** START OF Records supplied **

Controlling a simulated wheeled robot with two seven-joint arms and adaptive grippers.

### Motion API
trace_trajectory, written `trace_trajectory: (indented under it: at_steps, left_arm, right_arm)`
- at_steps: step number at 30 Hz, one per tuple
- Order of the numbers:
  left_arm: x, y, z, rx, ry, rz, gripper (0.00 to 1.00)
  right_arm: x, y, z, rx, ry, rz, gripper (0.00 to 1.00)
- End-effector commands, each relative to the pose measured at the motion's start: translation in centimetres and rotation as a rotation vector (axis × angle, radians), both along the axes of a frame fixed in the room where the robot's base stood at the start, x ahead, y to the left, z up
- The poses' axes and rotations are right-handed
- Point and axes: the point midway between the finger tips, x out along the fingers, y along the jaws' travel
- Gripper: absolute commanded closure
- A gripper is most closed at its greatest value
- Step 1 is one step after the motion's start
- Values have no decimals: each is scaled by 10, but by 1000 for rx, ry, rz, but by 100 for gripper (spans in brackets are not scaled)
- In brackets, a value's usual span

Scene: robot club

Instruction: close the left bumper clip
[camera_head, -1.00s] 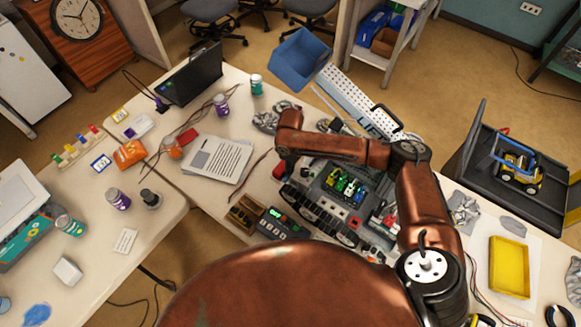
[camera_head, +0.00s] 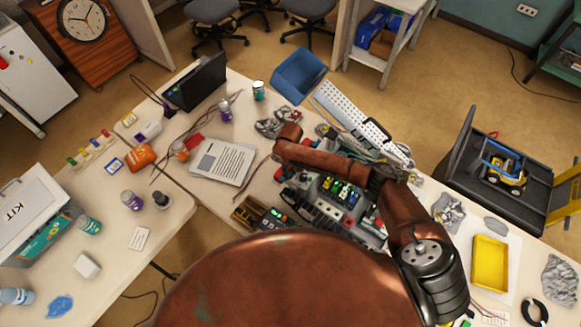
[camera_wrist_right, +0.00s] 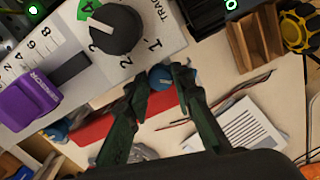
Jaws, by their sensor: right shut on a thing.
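A tracked robot (camera_head: 325,212) with green and yellow parts on top stands on the bench in the head view, partly covered by my right arm. In the right wrist view, my right gripper (camera_wrist_right: 160,83) has its two dark fingers close together on a small blue rounded piece (camera_wrist_right: 160,77). Whether this piece belongs to the left bumper clip I cannot tell. A pale panel (camera_wrist_right: 60,50) with a black dial (camera_wrist_right: 116,29) and a purple block lies just beyond the fingertips. In the head view the fingertips are hidden beneath my arm. My left gripper is not in view.
A printed sheet (camera_head: 222,163) lies left of the robot. A blue bin (camera_head: 298,76) and a white perforated board (camera_head: 345,109) are behind it. A yellow tray (camera_head: 490,263) is at right. A kit case (camera_head: 35,215) stands on the left table.

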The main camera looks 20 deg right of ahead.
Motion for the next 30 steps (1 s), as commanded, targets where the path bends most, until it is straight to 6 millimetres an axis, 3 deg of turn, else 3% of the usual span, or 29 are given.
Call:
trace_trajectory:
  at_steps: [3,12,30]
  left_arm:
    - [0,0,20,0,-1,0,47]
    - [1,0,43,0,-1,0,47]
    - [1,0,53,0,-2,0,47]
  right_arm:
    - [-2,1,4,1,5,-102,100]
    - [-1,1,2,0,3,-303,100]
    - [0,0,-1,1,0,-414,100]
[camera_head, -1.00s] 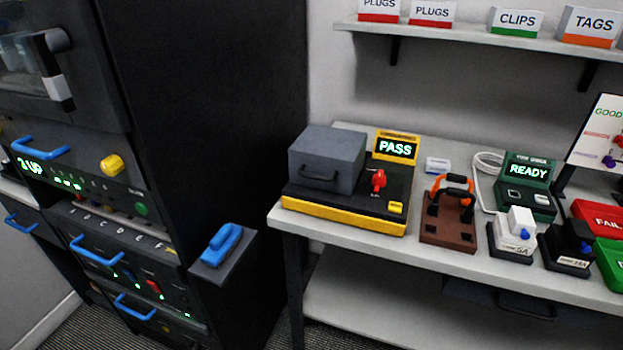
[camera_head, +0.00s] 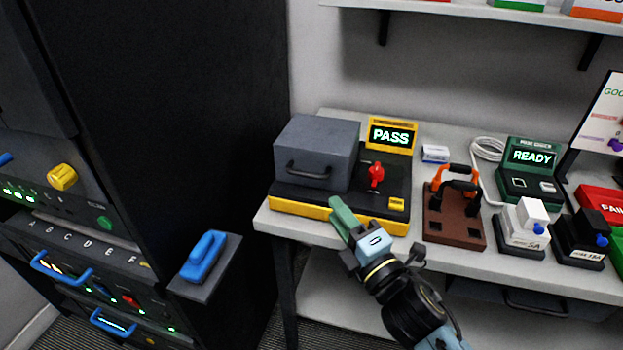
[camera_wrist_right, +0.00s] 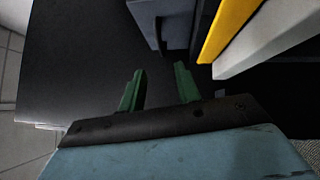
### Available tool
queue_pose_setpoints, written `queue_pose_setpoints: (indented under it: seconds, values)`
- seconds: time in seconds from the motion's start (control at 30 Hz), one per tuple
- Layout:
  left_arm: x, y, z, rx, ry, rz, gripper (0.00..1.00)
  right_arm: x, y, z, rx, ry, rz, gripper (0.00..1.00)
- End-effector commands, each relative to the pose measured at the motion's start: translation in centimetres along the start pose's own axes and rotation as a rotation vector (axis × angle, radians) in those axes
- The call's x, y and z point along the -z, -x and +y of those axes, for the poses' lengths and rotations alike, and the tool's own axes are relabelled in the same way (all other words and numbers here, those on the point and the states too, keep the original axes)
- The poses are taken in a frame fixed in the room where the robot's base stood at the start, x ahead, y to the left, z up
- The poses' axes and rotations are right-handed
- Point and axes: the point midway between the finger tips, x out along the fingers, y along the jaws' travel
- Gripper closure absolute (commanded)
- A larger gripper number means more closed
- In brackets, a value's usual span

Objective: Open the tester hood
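The tester hood (camera_head: 318,142) is a dark grey box with a black bar handle (camera_head: 308,170) on its front face. It sits closed on the left part of the tester (camera_head: 300,207), which has a black top, yellow base and PASS screen. My right gripper (camera_head: 341,209) is in front of the tester's yellow edge, apart from the handle, below and to its right in the head view. In the right wrist view its green fingers (camera_wrist_right: 160,82) are spread with nothing between them. The hood also shows at the top there (camera_wrist_right: 165,14). My left gripper is not in view.
A red switch (camera_head: 376,176) stands right of the hood. A brown block with orange and black handles (camera_head: 455,215) is on the table (camera_head: 410,252) to the right. A black cabinet (camera_head: 190,90) stands left, with a blue-handled bracket (camera_head: 205,262).

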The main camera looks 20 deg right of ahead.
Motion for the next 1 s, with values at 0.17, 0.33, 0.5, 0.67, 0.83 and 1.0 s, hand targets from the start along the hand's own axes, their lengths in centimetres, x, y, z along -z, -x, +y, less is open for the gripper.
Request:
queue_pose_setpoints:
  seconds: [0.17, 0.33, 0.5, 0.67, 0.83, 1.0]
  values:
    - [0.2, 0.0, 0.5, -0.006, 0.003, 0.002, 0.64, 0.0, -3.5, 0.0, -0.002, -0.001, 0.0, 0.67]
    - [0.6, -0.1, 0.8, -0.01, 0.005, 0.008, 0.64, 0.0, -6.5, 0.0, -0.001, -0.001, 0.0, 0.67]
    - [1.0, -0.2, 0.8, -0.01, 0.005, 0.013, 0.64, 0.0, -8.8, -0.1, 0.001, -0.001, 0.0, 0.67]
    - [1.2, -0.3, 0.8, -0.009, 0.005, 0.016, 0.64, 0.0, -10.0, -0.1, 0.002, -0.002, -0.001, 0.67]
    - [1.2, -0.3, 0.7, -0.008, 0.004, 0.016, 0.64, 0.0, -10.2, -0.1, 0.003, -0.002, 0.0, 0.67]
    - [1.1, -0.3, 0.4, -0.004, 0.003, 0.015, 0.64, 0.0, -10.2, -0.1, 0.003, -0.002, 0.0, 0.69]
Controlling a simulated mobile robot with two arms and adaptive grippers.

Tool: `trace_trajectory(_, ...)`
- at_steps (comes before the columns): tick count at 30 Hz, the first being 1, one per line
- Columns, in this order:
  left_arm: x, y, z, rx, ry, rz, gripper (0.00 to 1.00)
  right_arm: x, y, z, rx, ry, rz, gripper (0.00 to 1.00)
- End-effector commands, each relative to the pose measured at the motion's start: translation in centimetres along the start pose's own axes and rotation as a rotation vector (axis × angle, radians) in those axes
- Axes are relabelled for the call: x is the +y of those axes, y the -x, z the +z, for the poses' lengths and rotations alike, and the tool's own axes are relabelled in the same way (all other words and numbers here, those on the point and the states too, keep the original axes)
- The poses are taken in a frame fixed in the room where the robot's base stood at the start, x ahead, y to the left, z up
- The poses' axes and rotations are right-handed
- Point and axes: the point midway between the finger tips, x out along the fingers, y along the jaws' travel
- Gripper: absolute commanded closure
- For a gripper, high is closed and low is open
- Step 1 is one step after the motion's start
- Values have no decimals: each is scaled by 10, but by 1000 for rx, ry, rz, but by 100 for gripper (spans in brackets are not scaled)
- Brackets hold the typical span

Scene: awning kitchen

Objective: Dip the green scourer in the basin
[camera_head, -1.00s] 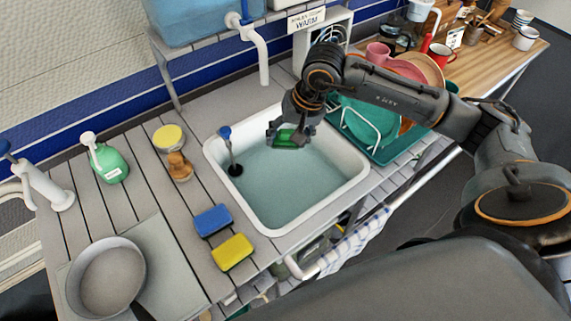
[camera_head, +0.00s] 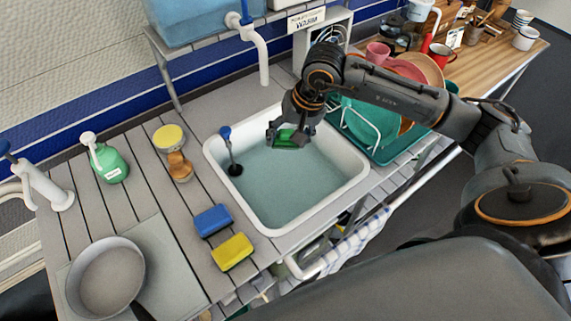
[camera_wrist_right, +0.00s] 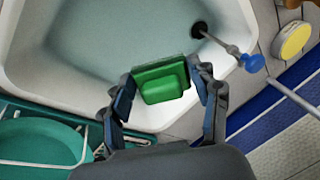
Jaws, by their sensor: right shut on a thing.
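The green scourer (camera_head: 286,138) is between the fingers of my right gripper (camera_head: 290,135), which is shut on it. The scourer also shows in the right wrist view (camera_wrist_right: 162,82), held between both fingertips (camera_wrist_right: 165,95). The white basin (camera_head: 330,196) is set in the counter and holds pale bluish water. My right gripper is over the basin's far part. From these views I cannot tell whether the scourer touches the water. My left gripper is not in view.
A blue-handled plunger (camera_head: 230,150) stands in the basin's left part. A blue sponge (camera_head: 212,220) and a yellow sponge (camera_head: 232,252) lie left of the basin. A teal dish rack (camera_head: 385,152) with plates stands at its right. A white tap (camera_head: 262,60) hangs behind.

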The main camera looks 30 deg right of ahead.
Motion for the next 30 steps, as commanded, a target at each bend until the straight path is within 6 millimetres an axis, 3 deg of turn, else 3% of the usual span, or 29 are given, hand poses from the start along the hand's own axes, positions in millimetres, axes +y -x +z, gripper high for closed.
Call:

** END OF Records supplied **

**Objective:**
Which lines hold the word "most"? Copy all of them.

**Final answer:**
- A gripper is most closed at its greatest value
Motion for the next 30 steps (1 s), as commanded, targets where the path bends most, until it is straight to 6 millimetres an axis, 3 deg of turn, else 3% of the usual span, or 29 are given.

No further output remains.